California State Indian Museum
When we arrived in Sacramento, we discovered that there was also a State Indian Museum on the same site as Sutter’s Fort. We went there first as we studied the indigenous people of California prior to moving onto pioneers.
The California Indian Museum was small but great. It had lots of real ceremonial garments and other artifacts to view inside the museum. They also offered a scavenger hunt for the kids to do while inside the museum. They do not allow pictures or video inside the museum.
Sutter’s Fort Field Trip
After our visit to the Indian Museum, we walked over to Sutter’s Fort. The walls were much higher than we expected and there were many rooms to walk through and explore. Some of the rooms had furniture on display while others were empty.
We finally arrived in the temperature-controlled room where Patty Reed’s Doll was displayed. When we arrived, we were disappointed to find out that she had been sent out for restoration. The docent in the room explained that the doll was over 100 years old and was in surprisingly good condition, but she still needed some work to continue to be displayed.
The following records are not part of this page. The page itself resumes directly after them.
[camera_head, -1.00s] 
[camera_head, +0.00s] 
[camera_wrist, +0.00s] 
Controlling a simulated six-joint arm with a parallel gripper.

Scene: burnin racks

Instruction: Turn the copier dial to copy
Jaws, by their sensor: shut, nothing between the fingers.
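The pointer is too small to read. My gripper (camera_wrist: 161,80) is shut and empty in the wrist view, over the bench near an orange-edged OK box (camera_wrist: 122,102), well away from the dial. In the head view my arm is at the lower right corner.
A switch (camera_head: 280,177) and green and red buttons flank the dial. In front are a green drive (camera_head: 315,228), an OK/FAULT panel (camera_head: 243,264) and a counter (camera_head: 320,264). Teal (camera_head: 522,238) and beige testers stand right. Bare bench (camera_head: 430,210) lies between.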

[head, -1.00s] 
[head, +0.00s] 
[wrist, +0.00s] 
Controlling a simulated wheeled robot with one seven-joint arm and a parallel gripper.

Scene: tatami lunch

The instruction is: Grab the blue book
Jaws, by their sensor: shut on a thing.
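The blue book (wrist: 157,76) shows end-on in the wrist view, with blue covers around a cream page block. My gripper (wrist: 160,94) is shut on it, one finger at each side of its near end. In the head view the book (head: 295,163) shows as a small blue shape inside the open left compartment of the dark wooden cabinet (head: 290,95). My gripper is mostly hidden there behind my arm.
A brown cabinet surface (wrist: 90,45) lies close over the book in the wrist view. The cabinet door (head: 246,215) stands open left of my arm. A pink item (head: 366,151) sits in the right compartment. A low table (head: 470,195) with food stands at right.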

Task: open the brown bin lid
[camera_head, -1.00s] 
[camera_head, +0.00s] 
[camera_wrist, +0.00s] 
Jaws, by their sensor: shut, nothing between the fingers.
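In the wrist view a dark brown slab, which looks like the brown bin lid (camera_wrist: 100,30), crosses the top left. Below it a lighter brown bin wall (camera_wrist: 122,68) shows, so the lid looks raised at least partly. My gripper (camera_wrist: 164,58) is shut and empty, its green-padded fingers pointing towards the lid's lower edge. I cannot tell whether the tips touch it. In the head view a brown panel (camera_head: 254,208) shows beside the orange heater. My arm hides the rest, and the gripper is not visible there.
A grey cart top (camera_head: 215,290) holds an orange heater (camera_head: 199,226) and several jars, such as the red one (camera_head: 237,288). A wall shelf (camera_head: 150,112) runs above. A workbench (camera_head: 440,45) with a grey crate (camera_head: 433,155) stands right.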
We stayed optimistic and continue to explore the fort. The highlight of the fort was the covered wagon on display at the center of the fort. According to the docent, this wagon type was the actual type of wagon used by the early pioneers. It looked different than the ones we often see depicted in TV and Movies.
Picnic and Play Time
After visiting the fort, we went outside to a large grassy area for a picnic. There were many magnolia trees in bloom (my favorite) with lots of shade. There was also a beautiful found in the center and a grassy hill on one side.
We spent over an hour eating and enjoying the garden. My kids rolled down the grassy hill at least a dozen times and decided that it was their favorite part of the field trip. I have to admit, it was on of my favorite parts, too. Just hanging out in the shade with the baby while my kids got to be kids.
It was a fun day of learning – even if we never found Patty Reed’s Doll.